Where the speech relates to the official duties, the answer will generally be yes. And with respect to political appointees, the job is inherently political, so patronage of some sort is inevitable. But where the speech of an individual, local government, or corporation with some special governmental authority is on a matter wholly unrelated to the exercise of the governmental authority that individual, locality, or corporation possesses, the interest in retaliating in response is no different from the (nonexistent) interest in retaliating against ordinary citizens for speaking out on matters of public concern.
Accordingly, I find the garden-variety government employee speech cases more like the Disney case than Professor Volokh does. Nonetheless, I too hold my position tentatively because of the difficulty of proving illicit motive in most cases.
Governor DeSantis is trying to burnish his image as an anti-woke ideologue. Thus, he has gone out of his way to make plain that he wants the Florida legislature to revoke Disney's current status specifically in retaliation for Disney's opposition to Don't-Say-Gay. However, in the typical case in which government revokes some special status (or takes any action that disadvantages a company, local government, or individual), legislative motive will be more difficult to prove. And even when motive is clear, illicit legislative motive can be a problematic basis for invalidating legislation--as Professor Richard Fallon and I discussed in the Harvard Law Review (his article here; my response here).
Thus, at the end of the day, both Professor Volokh and I think it unresolved whether what Florida aims to do to Disney is constitutional, and neither of us is sure what the right answer is.
However, if the constitutional issues are difficult, the policy issues are not. What DeSantis and the GOP-controlled Florida legislature aim to do here is fundamentally corrupt--in much the same way that the repeal of state and local tax (SALT) deductibility by the then-Republican-controlled Congress and President Trump was. Their pretty obvious goal was to punish blue states for their political positions by shifting more of the tax burden onto them from red states. In analyzing that legislation in a Verdict column in late 2017, I noted First Amendment and other objections that parallel the ones I've noted here, as well as the same reservation about the difficulty of proving motive in cases less obvious than the attack on Disney. My bottom line with respect to SALT deductibility was this:
[N]o one should be fooled by the limits of what can be proven in court. In shifting some of the nation’s tax burden from over-represented red states to under-represented blue ones, congressional Republicans and President Trump acted in a crassly partisan manner and betrayed core [American] ideals . . . .
Likewise here, whether or not Disney can prevail in court, in wielding government authority in a crassly partisan manner, DeSantis and the Florida legislature act as corrupt bullies.

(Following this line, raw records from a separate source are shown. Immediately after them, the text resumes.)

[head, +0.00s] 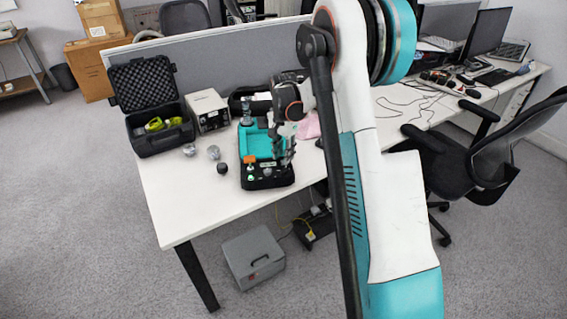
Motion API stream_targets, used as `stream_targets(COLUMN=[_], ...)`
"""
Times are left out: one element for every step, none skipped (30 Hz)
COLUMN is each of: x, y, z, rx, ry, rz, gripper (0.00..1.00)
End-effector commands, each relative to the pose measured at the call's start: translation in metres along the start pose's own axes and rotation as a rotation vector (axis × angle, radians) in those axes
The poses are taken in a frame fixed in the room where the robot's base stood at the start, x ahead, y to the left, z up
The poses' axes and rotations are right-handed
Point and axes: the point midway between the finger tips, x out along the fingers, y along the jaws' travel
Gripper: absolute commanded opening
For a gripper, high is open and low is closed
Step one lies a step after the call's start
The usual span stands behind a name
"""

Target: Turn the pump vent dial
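A black and teal unit (262,138) sits on the white desk and appears to be the pump. An orange knob (250,160) stands on its front left part, with a small green spot below it on the black front panel. A grey upright fitting (246,112) rises at its back left. Which part is the vent dial I cannot tell. My gripper (284,157) points down over the right side of the unit, right of the orange knob, and hides part of it. Its fingers are small and overlap the unit, so contact and opening are unclear.
An open black case (158,143) with yellow-green items and a beige box (208,110) stand left of the unit. Two grey pieces (213,152) and a black piece (222,168) lie on the white desk (185,205). Cables lie to the right; the front left desk is clear.

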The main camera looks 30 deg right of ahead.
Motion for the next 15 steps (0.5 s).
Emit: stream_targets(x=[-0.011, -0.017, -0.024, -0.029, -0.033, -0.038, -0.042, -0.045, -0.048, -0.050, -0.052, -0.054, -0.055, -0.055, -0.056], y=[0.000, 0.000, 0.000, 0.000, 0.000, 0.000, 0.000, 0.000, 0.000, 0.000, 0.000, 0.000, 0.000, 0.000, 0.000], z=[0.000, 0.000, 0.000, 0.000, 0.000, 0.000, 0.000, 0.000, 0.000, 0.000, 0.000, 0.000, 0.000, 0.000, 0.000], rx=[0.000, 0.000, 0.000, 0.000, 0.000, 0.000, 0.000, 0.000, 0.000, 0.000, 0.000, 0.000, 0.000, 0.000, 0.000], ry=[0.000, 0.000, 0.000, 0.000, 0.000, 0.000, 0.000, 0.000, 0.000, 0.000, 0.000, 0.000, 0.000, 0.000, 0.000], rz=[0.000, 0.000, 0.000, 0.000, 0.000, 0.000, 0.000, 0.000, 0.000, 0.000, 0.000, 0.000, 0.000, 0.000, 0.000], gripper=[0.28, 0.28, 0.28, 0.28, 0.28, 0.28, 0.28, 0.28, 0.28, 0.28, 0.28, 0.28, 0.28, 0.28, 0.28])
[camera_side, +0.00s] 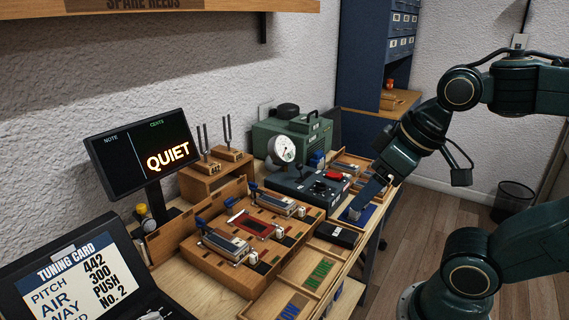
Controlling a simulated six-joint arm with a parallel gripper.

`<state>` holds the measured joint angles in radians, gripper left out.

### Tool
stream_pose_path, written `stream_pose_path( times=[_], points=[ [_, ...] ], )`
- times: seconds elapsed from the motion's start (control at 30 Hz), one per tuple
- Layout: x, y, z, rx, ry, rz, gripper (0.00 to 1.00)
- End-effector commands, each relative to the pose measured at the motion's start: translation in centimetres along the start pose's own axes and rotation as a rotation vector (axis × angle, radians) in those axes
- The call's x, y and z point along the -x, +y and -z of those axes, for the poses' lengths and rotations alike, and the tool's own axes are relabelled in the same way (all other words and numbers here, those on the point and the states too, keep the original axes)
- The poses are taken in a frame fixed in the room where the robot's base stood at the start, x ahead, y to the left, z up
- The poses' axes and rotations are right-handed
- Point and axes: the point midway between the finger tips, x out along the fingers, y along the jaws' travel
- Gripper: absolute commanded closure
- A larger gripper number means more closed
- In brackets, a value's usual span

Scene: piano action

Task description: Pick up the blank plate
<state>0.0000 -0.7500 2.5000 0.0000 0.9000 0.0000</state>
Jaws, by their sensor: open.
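My gripper (357,207) reaches down from the right, its tips low over a blue mat (367,215) at the table's right edge. It is open. A small pale piece (353,214) shows on the mat at the tips; it is too small to tell whether it is the blank plate or whether the tips touch it. The gripper hides part of the mat.
A wooden fixture (221,264) with reed blocks stands left of the mat. Close by are a black case (336,234), a dark control box with a red switch (309,186), a green pump (291,131) and a tray with green strips (319,272). A screen (140,152) reads QUIET.

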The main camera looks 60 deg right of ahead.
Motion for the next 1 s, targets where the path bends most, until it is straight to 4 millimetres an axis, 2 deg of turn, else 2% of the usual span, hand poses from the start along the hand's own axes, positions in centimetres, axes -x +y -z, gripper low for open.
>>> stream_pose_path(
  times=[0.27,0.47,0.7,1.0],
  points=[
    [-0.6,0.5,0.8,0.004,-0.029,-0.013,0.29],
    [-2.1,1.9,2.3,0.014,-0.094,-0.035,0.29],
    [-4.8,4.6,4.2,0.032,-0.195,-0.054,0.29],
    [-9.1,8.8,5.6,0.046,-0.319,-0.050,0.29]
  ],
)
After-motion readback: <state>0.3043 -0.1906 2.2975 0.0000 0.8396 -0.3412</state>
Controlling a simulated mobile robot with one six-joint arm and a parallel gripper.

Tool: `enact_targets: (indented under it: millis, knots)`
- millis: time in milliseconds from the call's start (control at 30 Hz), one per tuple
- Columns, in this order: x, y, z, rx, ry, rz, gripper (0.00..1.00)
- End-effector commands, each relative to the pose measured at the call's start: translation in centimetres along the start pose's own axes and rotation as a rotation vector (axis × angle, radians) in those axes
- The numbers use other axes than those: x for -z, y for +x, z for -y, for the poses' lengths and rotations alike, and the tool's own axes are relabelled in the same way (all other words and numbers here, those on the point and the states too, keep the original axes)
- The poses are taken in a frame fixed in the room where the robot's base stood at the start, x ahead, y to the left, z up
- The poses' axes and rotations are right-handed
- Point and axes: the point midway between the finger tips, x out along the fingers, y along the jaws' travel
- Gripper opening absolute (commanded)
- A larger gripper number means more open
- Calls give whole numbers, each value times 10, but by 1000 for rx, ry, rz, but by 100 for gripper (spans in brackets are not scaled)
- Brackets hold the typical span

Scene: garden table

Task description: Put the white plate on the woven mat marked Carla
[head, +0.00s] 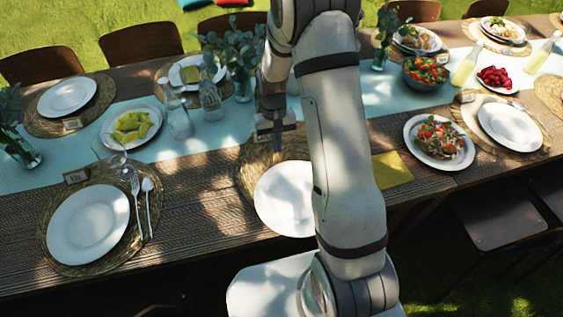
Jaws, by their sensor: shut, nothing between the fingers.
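A white plate (278,195) lies at the middle front of the table, partly hidden behind my arm. It rests partly on a round woven mat (249,158), shifted toward the table's front edge, so the mat's far part is bare. My gripper (277,148) points down above that bare part, just behind the plate. It is shut, empty and apart from the plate. A small brown name card (289,129) seems to stand behind the gripper, partly covered. Its writing is not readable, so I cannot tell which mat says Carla.
Other white plates on woven mats lie at left front (88,225), left back (67,97) and right (509,127). A yellow napkin (391,170) and a salad plate (439,137) lie right of my arm. Glasses, a carafe (210,100) and greenery stand behind the gripper.

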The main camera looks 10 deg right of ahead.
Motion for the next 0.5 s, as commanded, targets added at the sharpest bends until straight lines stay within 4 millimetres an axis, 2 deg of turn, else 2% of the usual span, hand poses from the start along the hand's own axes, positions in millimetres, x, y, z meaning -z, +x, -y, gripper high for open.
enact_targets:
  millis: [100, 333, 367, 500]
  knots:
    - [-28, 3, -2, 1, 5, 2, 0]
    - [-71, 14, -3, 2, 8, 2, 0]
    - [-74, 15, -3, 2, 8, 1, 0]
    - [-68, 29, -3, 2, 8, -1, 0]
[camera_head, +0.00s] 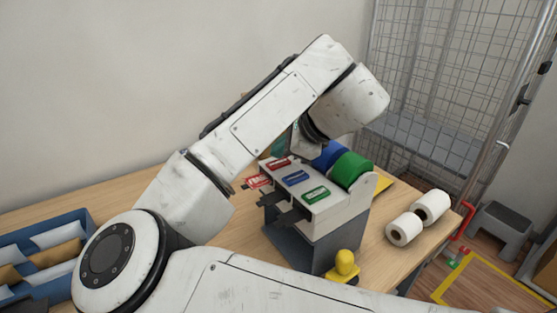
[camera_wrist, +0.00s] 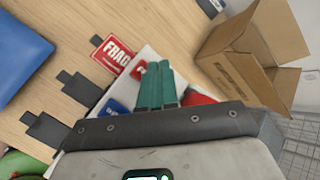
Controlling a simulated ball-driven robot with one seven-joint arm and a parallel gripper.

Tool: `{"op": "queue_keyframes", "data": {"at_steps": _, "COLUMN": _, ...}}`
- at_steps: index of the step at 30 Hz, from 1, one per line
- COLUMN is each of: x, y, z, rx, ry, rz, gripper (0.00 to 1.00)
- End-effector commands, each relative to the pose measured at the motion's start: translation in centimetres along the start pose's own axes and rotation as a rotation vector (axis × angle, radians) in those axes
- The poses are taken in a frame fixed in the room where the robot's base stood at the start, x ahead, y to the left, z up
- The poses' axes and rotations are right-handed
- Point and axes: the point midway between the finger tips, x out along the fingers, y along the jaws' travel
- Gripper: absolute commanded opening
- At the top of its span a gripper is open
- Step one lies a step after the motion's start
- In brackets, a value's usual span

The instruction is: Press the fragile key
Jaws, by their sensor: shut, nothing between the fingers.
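The label dispenser (camera_head: 335,218) stands on the counter with red, blue and green keys on its sloped top. The red key (camera_head: 279,163), at the far end of the row, also shows in the wrist view (camera_wrist: 139,71), beside my fingertips. A red label with white letters reading "FRAG" (camera_wrist: 113,54) sticks out at the red key's end; it shows in the head view (camera_head: 258,181). My gripper (camera_wrist: 153,68) is shut and empty, its teal fingers over the dispenser's top close to the red key. I cannot tell whether they touch it.
Blue (camera_head: 297,178) and green (camera_head: 317,195) keys sit nearer in the row, with coloured rolls behind. An open cardboard box (camera_wrist: 255,50) lies beyond my fingers. A blue tray (camera_head: 84,216) holds envelopes at left.

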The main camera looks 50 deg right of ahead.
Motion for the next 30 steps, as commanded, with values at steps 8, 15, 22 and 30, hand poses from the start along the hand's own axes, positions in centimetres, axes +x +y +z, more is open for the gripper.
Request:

Postscript: After I drafted but before I posted the foregoing, I came across Ian Millhiser's analysis of the same topic on Vox. He concludes, largely on the strength of the SCOTUS opinion in Hartman v. Moore, that Florida's revocation of Disney's privileges obviously violates the First Amendment. Although I am often in agreement with Millhiser's usually astute analysis, I respectfully disagree that this is an easy case as to which the existing precedents provide a determinate answer.
It's true that the Hartman case includes the language Millhiser quotes: "official reprisal for protected speech offends the Constitution . . . ." But that language is surely less sweeping in practice than on its face. Hartman was a criminal prosecution, not the withdrawal of benefits, and the case could hardly have been meant to overrule the decisions allowing the withdrawal of all special statuses--such as chairing a committee, as in Professor Volokh's example--in response to speech. It's also notable that the Court in Hartman rejected the free speech damages claim that the appeals court had accepted (prompting a dissent by Justices Ginsburg and Breyer).
To be clear, my normative bottom line is close to Millhiser's. I just don't share his certainty about where the law currently stands.